## begin
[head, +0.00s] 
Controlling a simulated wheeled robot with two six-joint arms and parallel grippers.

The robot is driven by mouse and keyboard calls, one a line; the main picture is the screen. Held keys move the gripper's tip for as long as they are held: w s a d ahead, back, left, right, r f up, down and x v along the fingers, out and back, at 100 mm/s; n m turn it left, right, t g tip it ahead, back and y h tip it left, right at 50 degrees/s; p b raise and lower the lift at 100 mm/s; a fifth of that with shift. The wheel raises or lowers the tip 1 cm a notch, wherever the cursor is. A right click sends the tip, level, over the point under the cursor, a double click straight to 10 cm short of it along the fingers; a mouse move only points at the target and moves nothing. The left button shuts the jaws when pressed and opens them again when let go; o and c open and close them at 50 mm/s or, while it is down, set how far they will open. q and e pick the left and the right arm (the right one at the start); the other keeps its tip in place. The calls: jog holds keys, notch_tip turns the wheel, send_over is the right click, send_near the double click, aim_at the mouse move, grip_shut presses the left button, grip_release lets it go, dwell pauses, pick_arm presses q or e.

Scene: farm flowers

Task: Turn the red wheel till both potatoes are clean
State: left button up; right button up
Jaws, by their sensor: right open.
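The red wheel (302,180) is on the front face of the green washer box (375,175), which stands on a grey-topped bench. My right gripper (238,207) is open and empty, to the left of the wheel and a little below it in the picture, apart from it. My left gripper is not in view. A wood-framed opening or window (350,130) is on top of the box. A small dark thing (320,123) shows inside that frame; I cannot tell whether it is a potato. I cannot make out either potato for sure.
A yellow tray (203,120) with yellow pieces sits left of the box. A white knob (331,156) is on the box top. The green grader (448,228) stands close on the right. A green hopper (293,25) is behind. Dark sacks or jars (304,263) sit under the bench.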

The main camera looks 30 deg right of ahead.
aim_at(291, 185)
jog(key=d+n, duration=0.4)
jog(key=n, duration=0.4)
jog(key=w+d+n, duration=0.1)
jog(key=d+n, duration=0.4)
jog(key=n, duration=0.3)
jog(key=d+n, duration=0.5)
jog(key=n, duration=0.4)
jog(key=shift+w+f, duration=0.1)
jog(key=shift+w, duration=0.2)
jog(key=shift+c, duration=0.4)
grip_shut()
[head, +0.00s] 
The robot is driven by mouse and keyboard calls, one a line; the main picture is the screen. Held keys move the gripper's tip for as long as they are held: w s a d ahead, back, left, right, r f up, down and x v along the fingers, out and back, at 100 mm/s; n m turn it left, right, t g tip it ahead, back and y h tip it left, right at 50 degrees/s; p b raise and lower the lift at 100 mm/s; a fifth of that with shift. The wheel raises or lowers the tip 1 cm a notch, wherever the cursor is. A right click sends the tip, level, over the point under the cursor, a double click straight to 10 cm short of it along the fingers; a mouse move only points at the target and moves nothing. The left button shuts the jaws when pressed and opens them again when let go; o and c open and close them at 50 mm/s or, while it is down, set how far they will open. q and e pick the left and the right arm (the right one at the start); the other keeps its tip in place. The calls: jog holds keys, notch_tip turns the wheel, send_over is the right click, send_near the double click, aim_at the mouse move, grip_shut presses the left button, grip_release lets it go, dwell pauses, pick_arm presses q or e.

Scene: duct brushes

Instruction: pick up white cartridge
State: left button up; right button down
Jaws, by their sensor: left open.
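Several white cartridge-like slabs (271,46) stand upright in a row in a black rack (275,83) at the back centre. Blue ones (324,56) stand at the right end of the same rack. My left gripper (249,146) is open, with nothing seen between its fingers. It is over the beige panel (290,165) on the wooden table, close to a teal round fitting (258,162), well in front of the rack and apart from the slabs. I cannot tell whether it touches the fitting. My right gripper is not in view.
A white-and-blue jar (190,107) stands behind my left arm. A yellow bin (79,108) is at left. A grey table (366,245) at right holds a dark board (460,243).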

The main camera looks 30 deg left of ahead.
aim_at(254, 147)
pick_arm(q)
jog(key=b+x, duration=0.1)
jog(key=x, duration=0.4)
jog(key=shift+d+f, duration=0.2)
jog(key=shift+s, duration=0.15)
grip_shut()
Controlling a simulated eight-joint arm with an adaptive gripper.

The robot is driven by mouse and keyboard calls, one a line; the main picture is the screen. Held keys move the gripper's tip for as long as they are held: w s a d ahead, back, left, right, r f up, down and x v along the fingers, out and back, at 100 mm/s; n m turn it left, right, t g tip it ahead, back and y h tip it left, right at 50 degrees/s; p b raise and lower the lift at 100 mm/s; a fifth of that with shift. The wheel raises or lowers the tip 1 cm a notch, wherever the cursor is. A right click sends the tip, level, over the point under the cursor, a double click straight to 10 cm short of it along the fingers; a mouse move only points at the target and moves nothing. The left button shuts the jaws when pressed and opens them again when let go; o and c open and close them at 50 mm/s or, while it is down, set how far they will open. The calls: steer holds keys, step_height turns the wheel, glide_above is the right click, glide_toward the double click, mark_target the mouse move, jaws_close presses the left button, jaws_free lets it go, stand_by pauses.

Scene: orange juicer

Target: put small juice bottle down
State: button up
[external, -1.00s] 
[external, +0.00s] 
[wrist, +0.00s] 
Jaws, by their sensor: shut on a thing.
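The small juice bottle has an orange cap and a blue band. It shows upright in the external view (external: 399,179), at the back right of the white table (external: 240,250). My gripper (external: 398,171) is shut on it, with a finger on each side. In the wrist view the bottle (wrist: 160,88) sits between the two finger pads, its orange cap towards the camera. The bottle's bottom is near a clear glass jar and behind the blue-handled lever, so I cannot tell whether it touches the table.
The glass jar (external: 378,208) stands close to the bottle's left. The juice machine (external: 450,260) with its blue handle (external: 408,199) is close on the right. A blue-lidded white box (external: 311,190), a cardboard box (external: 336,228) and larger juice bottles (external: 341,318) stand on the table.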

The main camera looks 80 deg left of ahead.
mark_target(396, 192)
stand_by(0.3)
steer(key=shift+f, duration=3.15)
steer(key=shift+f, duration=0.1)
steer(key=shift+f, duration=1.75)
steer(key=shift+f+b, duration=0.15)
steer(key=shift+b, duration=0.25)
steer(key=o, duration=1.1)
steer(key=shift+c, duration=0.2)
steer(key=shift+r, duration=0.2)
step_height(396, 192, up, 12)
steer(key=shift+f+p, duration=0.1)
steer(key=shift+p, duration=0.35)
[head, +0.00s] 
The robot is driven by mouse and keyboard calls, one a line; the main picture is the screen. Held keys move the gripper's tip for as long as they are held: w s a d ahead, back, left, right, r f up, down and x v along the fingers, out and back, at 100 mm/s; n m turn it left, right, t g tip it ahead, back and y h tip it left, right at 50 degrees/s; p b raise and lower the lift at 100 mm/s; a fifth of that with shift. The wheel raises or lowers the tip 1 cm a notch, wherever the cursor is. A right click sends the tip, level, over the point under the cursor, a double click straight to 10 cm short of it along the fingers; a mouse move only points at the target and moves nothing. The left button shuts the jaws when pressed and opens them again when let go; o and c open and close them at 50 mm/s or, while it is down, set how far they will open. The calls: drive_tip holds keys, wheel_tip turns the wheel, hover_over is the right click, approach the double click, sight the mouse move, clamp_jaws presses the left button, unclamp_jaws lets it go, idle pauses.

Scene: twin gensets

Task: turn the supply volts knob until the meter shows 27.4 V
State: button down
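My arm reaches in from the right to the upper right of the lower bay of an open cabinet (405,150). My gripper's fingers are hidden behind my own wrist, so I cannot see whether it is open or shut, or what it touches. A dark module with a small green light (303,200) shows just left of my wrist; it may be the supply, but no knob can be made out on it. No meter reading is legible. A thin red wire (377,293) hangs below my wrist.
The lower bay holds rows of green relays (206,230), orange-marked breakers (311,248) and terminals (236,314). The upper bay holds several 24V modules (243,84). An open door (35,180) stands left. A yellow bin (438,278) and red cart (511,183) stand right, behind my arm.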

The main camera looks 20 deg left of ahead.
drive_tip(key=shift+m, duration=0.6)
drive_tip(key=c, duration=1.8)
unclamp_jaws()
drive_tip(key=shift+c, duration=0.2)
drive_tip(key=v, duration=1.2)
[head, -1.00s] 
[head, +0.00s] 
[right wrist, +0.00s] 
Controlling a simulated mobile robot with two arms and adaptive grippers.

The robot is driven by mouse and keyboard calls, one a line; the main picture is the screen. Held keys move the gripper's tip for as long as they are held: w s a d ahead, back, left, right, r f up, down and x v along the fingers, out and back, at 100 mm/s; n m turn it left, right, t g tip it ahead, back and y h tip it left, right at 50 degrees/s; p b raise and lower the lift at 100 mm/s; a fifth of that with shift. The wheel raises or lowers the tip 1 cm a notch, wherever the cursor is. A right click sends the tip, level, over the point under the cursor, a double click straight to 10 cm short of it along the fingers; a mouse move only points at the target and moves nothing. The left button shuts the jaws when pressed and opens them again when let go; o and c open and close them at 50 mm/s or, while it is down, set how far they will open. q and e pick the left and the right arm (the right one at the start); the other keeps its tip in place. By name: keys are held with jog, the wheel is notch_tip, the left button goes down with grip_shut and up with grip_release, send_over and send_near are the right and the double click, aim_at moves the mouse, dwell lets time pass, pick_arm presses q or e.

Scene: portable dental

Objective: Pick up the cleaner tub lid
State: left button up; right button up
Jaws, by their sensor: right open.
## end
Search the data for "joint". Copy every matching line.

Worked answer –
Controlling a simulated wheeled robot with two six-joint arms and parallel grippers.
Controlling a simulated eight-joint arm with an adaptive gripper.

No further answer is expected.